Your first session with a personal trainer should not leave you wrecked. Ever.
I’m beginning to realize why so many people are nervous before coming to see me. It can take people six months before deciding they want to train before they actually walk through our doors in the Oregon District. Why?
I can’t tell you how many times I’ve worked with clients who tell me that they did a session with a personal trainer that nearly killed them. There’s no excuse for this, and the only reason you should walk away from an initial personal training session feeling destroyed is a combination of ego and incompetence on the trainer’s part. Period.
Some personal trainers use detailed assessments like the Functional Movement Screen to determine what your strengths and weaknesses might be. Others take a no less serious approach toward assessment but are nevertheless not quite as regimented. Regardless, your very first session with a good trainer will be far less about making you work and far more about understanding where you are in your fitness journey.
I was that guy once. When I first started training in New York, my clients were smart, wealthy, and sometimes powerful people. They hired me and often tried to dictate what the session looked like–and I was insecure and stupid enough to go along. They had a preconceived notion of what hiring a trainer should look like and I obliged. The more I learned, the better I got, and the more secure I became, the more I wrestled control of the session away from the client.

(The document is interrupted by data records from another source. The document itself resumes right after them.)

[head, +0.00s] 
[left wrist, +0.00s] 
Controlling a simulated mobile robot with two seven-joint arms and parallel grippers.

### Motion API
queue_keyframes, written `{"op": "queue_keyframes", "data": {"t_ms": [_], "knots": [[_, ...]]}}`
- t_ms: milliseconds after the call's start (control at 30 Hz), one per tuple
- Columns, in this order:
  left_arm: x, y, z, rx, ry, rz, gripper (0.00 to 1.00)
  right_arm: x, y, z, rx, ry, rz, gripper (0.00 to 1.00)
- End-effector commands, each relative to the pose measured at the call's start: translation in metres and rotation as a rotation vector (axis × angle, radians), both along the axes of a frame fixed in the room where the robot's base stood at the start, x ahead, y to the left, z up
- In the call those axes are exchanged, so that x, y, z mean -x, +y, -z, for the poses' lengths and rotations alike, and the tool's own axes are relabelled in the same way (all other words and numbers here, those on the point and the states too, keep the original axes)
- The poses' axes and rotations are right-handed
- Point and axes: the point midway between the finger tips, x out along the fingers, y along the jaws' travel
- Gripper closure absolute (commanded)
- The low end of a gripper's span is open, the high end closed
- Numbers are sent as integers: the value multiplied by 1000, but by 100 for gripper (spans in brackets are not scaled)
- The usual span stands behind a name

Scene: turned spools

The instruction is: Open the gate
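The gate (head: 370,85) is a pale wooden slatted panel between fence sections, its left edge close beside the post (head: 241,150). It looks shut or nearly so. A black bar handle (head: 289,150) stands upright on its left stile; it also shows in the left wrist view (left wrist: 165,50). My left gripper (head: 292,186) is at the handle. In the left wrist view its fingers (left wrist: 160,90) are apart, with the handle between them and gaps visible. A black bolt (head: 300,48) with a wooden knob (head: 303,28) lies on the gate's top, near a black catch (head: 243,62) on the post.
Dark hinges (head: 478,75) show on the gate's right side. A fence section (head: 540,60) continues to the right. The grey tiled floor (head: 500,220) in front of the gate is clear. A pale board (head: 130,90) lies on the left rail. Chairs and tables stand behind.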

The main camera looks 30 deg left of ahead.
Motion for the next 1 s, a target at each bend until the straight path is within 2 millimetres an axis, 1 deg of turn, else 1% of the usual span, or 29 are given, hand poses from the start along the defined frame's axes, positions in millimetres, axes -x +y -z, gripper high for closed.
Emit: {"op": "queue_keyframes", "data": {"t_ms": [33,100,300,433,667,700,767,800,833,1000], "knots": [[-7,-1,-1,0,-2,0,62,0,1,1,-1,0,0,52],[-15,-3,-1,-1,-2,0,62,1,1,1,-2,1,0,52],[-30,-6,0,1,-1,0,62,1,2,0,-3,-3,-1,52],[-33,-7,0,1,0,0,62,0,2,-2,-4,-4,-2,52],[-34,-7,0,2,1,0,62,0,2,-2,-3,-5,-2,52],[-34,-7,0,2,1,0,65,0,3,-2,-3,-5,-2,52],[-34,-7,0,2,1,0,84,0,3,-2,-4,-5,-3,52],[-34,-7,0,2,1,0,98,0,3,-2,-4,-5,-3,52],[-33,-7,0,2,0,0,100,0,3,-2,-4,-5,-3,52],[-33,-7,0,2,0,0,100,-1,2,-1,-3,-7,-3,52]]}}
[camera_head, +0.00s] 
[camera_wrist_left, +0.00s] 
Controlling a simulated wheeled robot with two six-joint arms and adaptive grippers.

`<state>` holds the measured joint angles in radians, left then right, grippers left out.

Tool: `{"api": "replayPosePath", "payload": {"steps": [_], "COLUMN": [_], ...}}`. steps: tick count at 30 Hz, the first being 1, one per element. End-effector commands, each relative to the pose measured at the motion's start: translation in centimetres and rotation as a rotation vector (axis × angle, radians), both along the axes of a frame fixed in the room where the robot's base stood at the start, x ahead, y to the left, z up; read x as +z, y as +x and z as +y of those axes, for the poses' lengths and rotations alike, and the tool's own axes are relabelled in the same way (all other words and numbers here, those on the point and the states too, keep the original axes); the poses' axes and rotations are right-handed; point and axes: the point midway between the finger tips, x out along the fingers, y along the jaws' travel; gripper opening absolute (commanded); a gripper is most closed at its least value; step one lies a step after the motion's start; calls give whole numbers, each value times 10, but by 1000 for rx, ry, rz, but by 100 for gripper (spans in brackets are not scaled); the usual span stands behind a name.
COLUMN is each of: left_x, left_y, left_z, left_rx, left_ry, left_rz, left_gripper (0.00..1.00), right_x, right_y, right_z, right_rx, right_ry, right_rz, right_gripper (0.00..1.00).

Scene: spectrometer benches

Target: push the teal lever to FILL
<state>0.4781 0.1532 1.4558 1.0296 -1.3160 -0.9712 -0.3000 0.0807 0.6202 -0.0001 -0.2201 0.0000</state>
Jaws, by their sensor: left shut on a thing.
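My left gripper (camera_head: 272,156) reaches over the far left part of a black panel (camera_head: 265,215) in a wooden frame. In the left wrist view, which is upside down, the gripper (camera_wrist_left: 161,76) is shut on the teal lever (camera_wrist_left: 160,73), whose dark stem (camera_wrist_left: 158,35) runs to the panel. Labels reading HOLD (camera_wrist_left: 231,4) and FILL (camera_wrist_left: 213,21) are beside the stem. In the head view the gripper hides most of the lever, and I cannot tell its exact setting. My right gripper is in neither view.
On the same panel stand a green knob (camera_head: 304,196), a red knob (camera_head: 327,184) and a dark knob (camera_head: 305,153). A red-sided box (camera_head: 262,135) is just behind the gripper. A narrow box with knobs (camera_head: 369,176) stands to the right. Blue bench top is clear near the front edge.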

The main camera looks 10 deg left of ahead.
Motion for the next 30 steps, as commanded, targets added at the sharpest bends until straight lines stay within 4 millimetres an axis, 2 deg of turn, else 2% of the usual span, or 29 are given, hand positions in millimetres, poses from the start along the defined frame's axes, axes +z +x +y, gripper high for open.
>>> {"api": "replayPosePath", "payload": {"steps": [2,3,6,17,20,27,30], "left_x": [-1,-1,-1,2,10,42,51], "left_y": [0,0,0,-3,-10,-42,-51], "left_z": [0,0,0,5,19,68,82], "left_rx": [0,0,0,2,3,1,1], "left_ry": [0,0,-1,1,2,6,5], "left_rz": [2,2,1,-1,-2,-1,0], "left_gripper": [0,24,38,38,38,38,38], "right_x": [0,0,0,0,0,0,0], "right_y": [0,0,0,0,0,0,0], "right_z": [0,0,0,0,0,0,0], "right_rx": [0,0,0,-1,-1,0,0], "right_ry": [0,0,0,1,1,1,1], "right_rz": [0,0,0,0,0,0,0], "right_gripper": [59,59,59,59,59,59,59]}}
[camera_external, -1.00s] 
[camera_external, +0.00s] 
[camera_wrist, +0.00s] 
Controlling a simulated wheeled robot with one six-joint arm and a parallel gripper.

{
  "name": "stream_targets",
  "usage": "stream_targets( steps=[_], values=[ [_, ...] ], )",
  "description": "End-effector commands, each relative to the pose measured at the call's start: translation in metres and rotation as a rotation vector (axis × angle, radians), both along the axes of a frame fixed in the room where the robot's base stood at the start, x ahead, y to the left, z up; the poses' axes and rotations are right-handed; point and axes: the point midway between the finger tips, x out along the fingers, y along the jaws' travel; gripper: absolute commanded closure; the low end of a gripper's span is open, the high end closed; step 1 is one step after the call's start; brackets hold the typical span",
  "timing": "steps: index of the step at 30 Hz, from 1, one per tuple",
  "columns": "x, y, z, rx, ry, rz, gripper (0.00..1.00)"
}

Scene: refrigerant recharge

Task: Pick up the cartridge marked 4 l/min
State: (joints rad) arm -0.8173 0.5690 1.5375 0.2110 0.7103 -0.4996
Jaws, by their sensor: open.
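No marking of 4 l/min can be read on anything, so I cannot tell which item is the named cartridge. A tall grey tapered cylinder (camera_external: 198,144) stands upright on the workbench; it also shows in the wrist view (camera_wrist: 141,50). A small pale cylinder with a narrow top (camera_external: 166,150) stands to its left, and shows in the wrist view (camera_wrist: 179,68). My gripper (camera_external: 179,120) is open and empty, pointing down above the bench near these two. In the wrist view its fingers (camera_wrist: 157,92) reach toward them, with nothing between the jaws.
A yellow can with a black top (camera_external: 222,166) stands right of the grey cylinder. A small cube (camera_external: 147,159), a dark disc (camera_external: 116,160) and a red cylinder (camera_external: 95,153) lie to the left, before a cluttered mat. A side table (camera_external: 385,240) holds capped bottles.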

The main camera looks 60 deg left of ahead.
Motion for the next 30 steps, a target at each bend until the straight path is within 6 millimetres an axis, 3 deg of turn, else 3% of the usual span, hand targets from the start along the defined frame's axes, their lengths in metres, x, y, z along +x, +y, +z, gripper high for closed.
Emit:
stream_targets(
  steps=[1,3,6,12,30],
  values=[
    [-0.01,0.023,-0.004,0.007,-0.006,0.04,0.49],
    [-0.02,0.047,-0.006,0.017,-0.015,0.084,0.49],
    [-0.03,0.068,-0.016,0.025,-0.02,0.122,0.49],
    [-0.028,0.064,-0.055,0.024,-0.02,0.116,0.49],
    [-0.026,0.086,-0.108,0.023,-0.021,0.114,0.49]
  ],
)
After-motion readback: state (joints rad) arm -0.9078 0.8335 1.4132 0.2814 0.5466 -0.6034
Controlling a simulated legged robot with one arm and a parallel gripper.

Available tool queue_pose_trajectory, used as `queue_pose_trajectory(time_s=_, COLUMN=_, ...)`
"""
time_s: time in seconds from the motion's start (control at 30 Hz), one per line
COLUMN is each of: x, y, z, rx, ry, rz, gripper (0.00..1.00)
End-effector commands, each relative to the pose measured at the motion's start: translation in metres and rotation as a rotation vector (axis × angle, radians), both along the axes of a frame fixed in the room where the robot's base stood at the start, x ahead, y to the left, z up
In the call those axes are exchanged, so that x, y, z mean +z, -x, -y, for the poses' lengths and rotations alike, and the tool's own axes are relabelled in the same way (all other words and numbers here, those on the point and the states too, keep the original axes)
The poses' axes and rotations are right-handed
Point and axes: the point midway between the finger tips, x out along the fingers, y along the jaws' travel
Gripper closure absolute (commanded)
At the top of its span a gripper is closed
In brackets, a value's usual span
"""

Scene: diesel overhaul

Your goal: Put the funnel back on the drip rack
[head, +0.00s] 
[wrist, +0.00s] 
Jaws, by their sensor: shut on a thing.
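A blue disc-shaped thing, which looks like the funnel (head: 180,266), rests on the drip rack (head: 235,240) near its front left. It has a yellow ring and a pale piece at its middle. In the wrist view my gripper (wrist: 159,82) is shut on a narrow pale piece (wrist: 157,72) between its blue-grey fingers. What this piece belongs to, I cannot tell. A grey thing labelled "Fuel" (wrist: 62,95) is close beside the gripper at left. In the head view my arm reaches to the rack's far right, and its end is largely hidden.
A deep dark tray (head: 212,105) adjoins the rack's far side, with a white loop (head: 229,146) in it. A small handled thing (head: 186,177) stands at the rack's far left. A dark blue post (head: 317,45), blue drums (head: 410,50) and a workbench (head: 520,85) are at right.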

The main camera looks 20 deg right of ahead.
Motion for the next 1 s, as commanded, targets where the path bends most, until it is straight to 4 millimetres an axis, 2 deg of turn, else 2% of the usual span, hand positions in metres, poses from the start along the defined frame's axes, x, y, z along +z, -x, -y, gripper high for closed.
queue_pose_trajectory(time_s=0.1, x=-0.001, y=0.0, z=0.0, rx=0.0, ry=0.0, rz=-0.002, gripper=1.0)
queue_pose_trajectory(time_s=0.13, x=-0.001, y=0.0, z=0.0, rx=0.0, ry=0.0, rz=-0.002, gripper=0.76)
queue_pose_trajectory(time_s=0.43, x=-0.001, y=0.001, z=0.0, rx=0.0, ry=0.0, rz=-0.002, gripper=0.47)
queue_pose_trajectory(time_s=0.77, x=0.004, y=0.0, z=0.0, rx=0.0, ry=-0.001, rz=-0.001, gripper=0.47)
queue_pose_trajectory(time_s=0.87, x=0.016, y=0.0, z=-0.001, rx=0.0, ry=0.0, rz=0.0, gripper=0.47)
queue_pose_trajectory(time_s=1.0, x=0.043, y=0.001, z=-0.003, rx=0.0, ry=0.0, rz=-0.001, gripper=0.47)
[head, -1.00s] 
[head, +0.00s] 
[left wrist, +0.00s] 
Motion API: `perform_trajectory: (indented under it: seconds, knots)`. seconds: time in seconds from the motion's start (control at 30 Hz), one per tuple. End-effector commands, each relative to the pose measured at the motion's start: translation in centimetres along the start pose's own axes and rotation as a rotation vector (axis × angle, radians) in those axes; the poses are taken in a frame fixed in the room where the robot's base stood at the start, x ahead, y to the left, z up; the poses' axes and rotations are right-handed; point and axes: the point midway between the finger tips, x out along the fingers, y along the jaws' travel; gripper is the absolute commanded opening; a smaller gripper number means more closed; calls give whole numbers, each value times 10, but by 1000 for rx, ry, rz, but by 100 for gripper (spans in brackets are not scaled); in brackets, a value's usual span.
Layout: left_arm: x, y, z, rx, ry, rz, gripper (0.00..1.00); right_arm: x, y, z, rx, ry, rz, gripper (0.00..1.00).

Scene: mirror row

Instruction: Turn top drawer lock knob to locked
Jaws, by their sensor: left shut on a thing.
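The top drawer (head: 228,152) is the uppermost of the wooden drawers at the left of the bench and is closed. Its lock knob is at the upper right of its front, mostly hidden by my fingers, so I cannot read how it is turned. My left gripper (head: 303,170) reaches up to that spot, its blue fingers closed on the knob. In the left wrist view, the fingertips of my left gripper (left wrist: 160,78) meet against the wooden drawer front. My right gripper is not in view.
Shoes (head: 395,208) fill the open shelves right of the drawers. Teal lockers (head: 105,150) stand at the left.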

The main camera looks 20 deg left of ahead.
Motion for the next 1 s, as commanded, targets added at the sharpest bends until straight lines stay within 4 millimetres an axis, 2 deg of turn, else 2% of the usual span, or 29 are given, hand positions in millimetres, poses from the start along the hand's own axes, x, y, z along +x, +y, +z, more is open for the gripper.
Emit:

That might sound strange to you. Shouldn’t the client dictate what the session looks like? Not at all. The client should dictate what her goals are, but then it’s up to me through experience and analysis to develop the right pathway to those goals. Clients think those pathways are built upon a foundation of ass-kicking workouts, when usually the answer is progressively overloaded multi-joint strength movements, thoughtful rest intervals, and sound nutrition. A good coach will push you just beyond your current capacity such that your body must change as a result, but not so far past your limit that you injure yourself, vomit, or can’t move for days.
It can be difficult as a consumer to determine who’s good and who’s not good. Web searches won’t necessarily tell you what you need to know about a trainer’s approach and experience. My advice? Use your social network. Ask friends who’ve hired trainers for their recommendation. Chances are if your friends received good, long-term results you might have a shot at it too.
The good news is if you hire well you’ll have nothing to be nervous about during that first session. And hopefully you’ll look back six months from now in amazement at how much harder you’re able to work than you were during that first workout. That’s the way strength and conditioning works: you get a little better each day.